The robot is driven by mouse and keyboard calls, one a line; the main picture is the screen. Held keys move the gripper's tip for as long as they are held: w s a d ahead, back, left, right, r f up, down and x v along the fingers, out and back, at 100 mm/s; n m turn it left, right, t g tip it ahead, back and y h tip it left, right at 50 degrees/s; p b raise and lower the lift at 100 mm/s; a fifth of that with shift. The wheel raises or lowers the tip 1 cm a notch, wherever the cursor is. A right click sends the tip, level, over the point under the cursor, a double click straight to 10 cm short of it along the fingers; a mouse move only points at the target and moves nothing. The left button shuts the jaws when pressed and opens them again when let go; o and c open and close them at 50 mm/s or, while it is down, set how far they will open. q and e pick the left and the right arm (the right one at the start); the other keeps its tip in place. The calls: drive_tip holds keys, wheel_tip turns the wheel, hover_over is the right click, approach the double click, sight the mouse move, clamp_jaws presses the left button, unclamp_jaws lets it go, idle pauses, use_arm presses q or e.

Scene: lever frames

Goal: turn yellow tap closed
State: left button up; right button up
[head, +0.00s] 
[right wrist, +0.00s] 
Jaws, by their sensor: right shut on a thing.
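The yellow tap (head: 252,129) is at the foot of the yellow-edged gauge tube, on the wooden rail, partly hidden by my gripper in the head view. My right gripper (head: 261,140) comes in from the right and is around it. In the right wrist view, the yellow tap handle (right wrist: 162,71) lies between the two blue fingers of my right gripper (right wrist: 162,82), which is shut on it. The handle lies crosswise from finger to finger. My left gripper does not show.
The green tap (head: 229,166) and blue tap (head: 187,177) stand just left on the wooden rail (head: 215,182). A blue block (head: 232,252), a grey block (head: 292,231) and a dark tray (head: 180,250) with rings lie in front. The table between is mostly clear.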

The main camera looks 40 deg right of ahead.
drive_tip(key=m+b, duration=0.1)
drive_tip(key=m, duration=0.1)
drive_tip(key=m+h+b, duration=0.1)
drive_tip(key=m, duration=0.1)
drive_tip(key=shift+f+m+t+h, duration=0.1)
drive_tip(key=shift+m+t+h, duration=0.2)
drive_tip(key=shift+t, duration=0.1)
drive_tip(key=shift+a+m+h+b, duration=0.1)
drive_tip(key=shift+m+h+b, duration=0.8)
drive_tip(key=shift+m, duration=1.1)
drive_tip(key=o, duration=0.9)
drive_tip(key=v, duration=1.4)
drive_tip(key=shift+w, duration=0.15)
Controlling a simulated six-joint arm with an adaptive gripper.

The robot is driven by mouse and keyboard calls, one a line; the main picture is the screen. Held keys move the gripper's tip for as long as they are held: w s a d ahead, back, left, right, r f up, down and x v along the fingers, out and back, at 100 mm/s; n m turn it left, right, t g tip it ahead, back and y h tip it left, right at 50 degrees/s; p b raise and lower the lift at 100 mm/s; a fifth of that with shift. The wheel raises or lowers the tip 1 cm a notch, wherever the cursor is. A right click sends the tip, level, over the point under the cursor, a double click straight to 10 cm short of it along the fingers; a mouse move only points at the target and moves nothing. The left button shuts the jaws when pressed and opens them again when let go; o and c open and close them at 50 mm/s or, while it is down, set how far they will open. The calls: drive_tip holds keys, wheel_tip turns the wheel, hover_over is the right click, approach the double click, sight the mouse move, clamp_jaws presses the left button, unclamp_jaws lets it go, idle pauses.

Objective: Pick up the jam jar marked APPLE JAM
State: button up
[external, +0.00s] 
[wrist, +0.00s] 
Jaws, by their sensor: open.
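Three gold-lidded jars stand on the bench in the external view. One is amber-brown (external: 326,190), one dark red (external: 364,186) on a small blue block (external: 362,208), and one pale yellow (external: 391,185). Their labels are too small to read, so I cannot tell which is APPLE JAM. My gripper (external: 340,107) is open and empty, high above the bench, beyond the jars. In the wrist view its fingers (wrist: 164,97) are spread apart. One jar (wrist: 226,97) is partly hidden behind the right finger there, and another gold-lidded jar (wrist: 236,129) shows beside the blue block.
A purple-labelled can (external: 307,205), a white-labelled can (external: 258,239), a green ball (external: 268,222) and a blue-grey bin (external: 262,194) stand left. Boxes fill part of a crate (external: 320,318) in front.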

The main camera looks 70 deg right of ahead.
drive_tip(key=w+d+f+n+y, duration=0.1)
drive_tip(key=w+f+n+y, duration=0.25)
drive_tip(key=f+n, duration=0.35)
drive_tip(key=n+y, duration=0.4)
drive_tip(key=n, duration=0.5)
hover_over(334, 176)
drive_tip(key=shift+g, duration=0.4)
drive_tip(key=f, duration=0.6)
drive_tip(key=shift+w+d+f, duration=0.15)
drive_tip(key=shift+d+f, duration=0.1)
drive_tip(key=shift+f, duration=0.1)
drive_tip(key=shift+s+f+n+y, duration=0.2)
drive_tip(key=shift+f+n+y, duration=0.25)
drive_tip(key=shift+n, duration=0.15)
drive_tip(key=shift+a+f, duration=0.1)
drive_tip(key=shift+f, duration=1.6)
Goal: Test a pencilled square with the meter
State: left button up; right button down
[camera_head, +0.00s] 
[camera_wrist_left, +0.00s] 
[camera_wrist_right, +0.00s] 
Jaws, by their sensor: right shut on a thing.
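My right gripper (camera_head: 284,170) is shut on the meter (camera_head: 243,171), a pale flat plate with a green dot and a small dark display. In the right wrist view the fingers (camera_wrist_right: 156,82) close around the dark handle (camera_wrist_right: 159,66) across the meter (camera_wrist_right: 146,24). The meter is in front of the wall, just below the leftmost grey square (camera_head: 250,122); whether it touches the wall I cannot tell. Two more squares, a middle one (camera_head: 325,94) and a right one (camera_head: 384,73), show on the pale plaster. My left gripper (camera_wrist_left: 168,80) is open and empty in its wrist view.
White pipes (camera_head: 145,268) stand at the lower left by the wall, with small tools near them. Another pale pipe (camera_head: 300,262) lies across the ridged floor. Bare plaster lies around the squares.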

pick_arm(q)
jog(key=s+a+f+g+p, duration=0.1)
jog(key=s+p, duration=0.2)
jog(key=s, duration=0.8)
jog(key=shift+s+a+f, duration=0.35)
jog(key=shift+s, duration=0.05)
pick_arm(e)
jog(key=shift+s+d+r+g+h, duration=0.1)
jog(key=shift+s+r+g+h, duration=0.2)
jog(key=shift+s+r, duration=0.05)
★ ★ ★ ★
### Work to be completed:
Reproduce the material in full, with no word added or dropped.

### Reply to the task:
The robot is driven by mouse and keyboard calls, one a line; the main picture is the screen. Held keys move the gripper's tip for as long as they are held: w s a d ahead, back, left, right, r f up, down and x v along the fingers, out and back, at 100 mm/s; n m turn it left, right, t g tip it ahead, back and y h tip it left, right at 50 degrees/s; p b raise and lower the lift at 100 mm/s; a fifth of that with shift. The wheel raises or lowers the tip 1 cm a notch, wherever the cursor is. A right click sends the tip, level, over the point under the cursor, a double click straight to 10 cm short of it along the fingers; a mouse move only points at the target and moves nothing. The left button shuts the jaws when pressed and opens them again when let go; o and c open and close them at 50 mm/s or, while it is down, set how far they will open. q and e pick the left and the right arm (the right one at the start); the other keeps its tip in place. The calls: drive_tip holds keys, wheel_tip turns the wheel, hover_over is the right click, approach the double click, sight the mouse move, clamp_jaws presses the left button, unclamp_jaws lets it go, idle pauses, use_arm presses q or e.

Scene: lever frames

Goal: turn yellow tap closed
State: left button up; right button up
[head, +0.00s] 
[right wrist, +0.00s] 
Jaws, by their sensor: right shut on a thing.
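The yellow tap (head: 252,129) is at the foot of the yellow-edged gauge tube, on the wooden rail, partly hidden by my gripper in the head view. My right gripper (head: 261,140) comes in from the right and is around it. In the right wrist view, the yellow tap handle (right wrist: 162,71) lies between the two blue fingers of my right gripper (right wrist: 162,82), which is shut on it. The handle lies crosswise from finger to finger. My left gripper does not show.
The green tap (head: 229,166) and blue tap (head: 187,177) stand just left on the wooden rail (head: 215,182). A blue block (head: 232,252), a grey block (head: 292,231) and a dark tray (head: 180,250) with rings lie in front. The table between is mostly clear.

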The main camera looks 40 deg right of ahead.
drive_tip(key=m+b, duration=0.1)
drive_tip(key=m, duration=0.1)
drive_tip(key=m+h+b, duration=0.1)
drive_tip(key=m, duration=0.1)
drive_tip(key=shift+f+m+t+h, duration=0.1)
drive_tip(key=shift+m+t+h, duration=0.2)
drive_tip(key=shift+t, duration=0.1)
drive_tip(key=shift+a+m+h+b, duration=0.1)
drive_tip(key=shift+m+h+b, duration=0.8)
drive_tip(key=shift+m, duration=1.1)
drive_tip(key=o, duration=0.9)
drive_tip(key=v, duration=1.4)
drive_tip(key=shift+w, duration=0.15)
Controlling a simulated six-joint arm with an adaptive gripper.

The robot is driven by mouse and keyboard calls, one a line; the main picture is the screen. Held keys move the gripper's tip for as long as they are held: w s a d ahead, back, left, right, r f up, down and x v along the fingers, out and back, at 100 mm/s; n m turn it left, right, t g tip it ahead, back and y h tip it left, right at 50 degrees/s; p b raise and lower the lift at 100 mm/s; a fifth of that with shift. The wheel raises or lowers the tip 1 cm a notch, wherever the cursor is. A right click sends the tip, level, over the point under the cursor, a double click straight to 10 cm short of it along the fingers; a mouse move only points at the target and moves nothing. The left button shuts the jaws when pressed and opens them again when let go; o and c open and close them at 50 mm/s or, while it is down, set how far they will open. The calls: drive_tip holds keys, wheel_tip turns the wheel, hover_over is the right click, approach the double click, sight the mouse move, clamp_jaws presses the left button, unclamp_jaws lets it go, idle pauses.

Objective: Pick up the jam jar marked APPLE JAM
State: button up
[external, +0.00s] 
[wrist, +0.00s] 
Jaws, by their sensor: open.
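Three gold-lidded jars stand on the bench in the external view. One is amber-brown (external: 326,190), one dark red (external: 364,186) on a small blue block (external: 362,208), and one pale yellow (external: 391,185). Their labels are too small to read, so I cannot tell which is APPLE JAM. My gripper (external: 340,107) is open and empty, high above the bench, beyond the jars. In the wrist view its fingers (wrist: 164,97) are spread apart. One jar (wrist: 226,97) is partly hidden behind the right finger there, and another gold-lidded jar (wrist: 236,129) shows beside the blue block.
A purple-labelled can (external: 307,205), a white-labelled can (external: 258,239), a green ball (external: 268,222) and a blue-grey bin (external: 262,194) stand left. Boxes fill part of a crate (external: 320,318) in front.

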The main camera looks 70 deg right of ahead.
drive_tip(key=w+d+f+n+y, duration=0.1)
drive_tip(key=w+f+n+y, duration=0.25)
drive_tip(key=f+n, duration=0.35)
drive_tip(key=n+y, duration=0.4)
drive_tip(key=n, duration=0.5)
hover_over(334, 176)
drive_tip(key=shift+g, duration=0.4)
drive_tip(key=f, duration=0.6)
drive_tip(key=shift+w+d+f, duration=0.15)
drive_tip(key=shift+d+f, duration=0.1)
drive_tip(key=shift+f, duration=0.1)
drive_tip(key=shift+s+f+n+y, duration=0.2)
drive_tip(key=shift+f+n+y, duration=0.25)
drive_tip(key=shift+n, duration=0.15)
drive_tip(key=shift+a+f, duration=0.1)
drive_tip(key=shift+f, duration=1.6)
Goal: Test a pencilled square with the meter
State: left button up; right button down
[camera_head, +0.00s] 
[camera_wrist_left, +0.00s] 
[camera_wrist_right, +0.00s] 
Jaws, by their sensor: right shut on a thing.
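My right gripper (camera_head: 284,170) is shut on the meter (camera_head: 243,171), a pale flat plate with a green dot and a small dark display. In the right wrist view the fingers (camera_wrist_right: 156,82) close around the dark handle (camera_wrist_right: 159,66) across the meter (camera_wrist_right: 146,24). The meter is in front of the wall, just below the leftmost grey square (camera_head: 250,122); whether it touches the wall I cannot tell. Two more squares, a middle one (camera_head: 325,94) and a right one (camera_head: 384,73), show on the pale plaster. My left gripper (camera_wrist_left: 168,80) is open and empty in its wrist view.
White pipes (camera_head: 145,268) stand at the lower left by the wall, with small tools near them. Another pale pipe (camera_head: 300,262) lies across the ridged floor. Bare plaster lies around the squares.

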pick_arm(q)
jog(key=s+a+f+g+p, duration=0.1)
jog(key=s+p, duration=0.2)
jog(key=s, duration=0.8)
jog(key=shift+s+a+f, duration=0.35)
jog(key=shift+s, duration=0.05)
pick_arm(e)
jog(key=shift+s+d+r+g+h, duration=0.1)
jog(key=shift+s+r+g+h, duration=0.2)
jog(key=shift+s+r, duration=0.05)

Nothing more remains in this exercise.